I'd suggest firstly really ask yourself why you have to have the DVD progessive if the source was interalced to start with. Id suggest then splitting up the video into the bits with fast motion and none or only slow motion. Then de-intrlace them using the best method and patch it all back together again.

If you have tracks with static elements and others with motion again you could use the appropriate methods on each and rebuild the project.

Just bear in mind you're trying to do something for which there is no technically ideal solution.
musman wrote on 11/8/2003, 4:26 AM
farss, seems like we're practically playing phone tag here. Thanks again for your help. I do understand the difference b/t interlaced and progressive and always thought it a strange idea or make progressive from interlaced. I even asked about this on a few forums as to how and why this should be done, especially if the material is bound for interlaced only things like ntsc TV. Never have gotten a decent answer. An experienced editor friend told me to follow the basic truism that certain things work even though we don't understand them. I still hate that idea.
Anyway, I tested out DV Filmmaker which is only supposed to deinterlace when it detects motion and for the most part it seems to work. It claims in big letters on it's site that it works w/o any loss of resolution. Don't see how this is possible, though. I also don't see how if it doesn't do anything to parts of the clip w/o motion present how this can be a truly progressive result in the end.
I did not know what was meant by interpolated and blended though, and I appreciate your help with that. Wish they had that in one of the manuals or DSE's book.
I would try your method of splitting the clips up, but it is a silent film in the tradition of Charlie Chaplin and everything is sped up. Very big on visual comedy. ALso, DV FIlmmaker seems to do a good job deciding what to mess with and what not, except when it comes to fades.
Think I'll try interloping and blending the ends of the scenes with fades and compare the results.
RBartlett wrote on 11/8/2003, 11:37 AM
For "Joe average" whether a DVD or the internal footage is interlaced or progressive (or marked as such) is pretty irrelevant. His interlaced TV will carry on. His eyes might spot the reduced frame rate and he might make the mistake of thinking he is watching a film, a film with someking of telecine.
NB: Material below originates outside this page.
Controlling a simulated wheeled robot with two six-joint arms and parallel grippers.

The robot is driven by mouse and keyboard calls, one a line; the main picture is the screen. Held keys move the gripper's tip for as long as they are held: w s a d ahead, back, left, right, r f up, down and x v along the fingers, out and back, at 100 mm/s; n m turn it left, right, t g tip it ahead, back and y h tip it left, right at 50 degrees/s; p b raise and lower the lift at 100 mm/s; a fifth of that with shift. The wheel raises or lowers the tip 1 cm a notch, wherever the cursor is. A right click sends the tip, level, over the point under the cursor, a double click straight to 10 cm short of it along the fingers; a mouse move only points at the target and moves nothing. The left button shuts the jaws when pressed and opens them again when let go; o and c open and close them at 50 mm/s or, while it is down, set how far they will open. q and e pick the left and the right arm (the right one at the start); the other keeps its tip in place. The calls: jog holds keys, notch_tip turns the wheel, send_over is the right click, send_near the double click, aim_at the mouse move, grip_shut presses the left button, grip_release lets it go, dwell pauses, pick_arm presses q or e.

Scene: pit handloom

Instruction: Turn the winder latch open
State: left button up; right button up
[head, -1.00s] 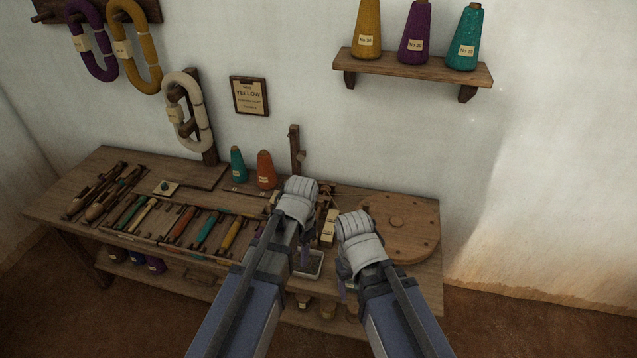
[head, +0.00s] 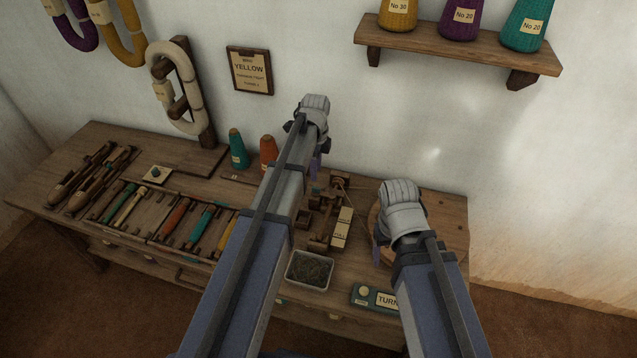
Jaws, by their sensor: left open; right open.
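A small wooden mechanism that looks like the winder (head: 318,224) stands on the right half of the bench, between my two arms. It has dark wooden parts and pale labelled blocks (head: 341,228). I cannot make out its latch or how that is turned. My left gripper (head: 314,118) is open, above the back of the bench near the wall, and its forearm covers part of the bench. My right gripper (head: 402,206) is open, right of the winder and in front of a round wooden disc (head: 448,218). The fingertips of both are largely hidden behind the wrists.
A white tray of dark material (head: 310,269) and a teal box marked TURN (head: 374,297) lie along the front edge. Teal (head: 238,150) and orange (head: 268,152) cones stand at the back. A wall shelf (head: 455,48) overhangs.

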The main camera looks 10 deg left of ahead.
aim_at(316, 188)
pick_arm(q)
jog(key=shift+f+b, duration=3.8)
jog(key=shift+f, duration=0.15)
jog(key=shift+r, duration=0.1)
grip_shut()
If "Joe posh" has his computer playing the DVD or media file. This is when the difference occurs. For some reason best known to experts in directshow. A PC player assumes that the frame it pulls off from the source has to be drawn on the screen memory in the same fashion as the scanning system of the monitor. This clearly isn't necessary, the computer screen doesn't even have to refresh at video rates, so drawing on it could quite easily be interlaced, by the memory accesses missing a line at a time in accordance with the media files indicated field dominance. To remove scanlines, the previous scan could have be replaced by a faded version of it on the new scan, simulating a slow phosphor as might be associated with TV. But no, the programmers of video players try to de-interlace the video whilst it is in the pipeline and blame your PC for any failings. - So why does my Avermedia JoyTV give me interlaced video with NO tooth combing on the edges on a monitor that only supports progressive scan? I appreciate that the phosphors on my VGA CRT are not EBU ratable ones but nor probably are the Lcd and plasma that "Joe posh" is readily buying. Broadcast TV has its principles which is fine.

Back to the subject. If your footage is progressive, or has been made progressive-like. Then to ensure that the player doesn't preprocess the media as if it were interlaced, set the whole project to progressive. Interleaved sets will continue on regardless and quite appropriately.

Lastly, if your footage is progressive-like but not strictly progressive. Within an NLE project, temporal filters, transitions and manipulative effects could show up some of the interlace features and give the game away. You have to be the judge of when to run DV-Film post processing to best counter this.

Progressive target devices are the worst ones to handle interlaced flags on media that is progressive or progressive-like. It is still possible that a basic implementation of progressive scanning will still be doing what you want . Remember that digital formats store the whole frame and then flag how to spew it out. (all of them AFAIK)

24p varies in default size for NTSC and PAL, and some cameras and digitisers run to 59.94 frames/sec and sometimes above for quality slow-mo work. There are always exceptions.

Some Charlie Chaplin films were originally played back to audiences at nominally the same rate as the camera took them. OK, slightly less laughs probably....
kdenninger wrote on 11/8/2003, 9:27 PM
Try going into the MPEG encoder's custom button. Under "advanced video" you will find a checkbox "Allow field-based motion compensation."

Turn it on.

This is NOT an ideal solution, but it has allowed me to render out .MOV files in a project that also has DV files and not get hideous jumpies from the .MOV files in the output. It DOES cost you a bit of quality though, and also seems to extend encoding time somewhat.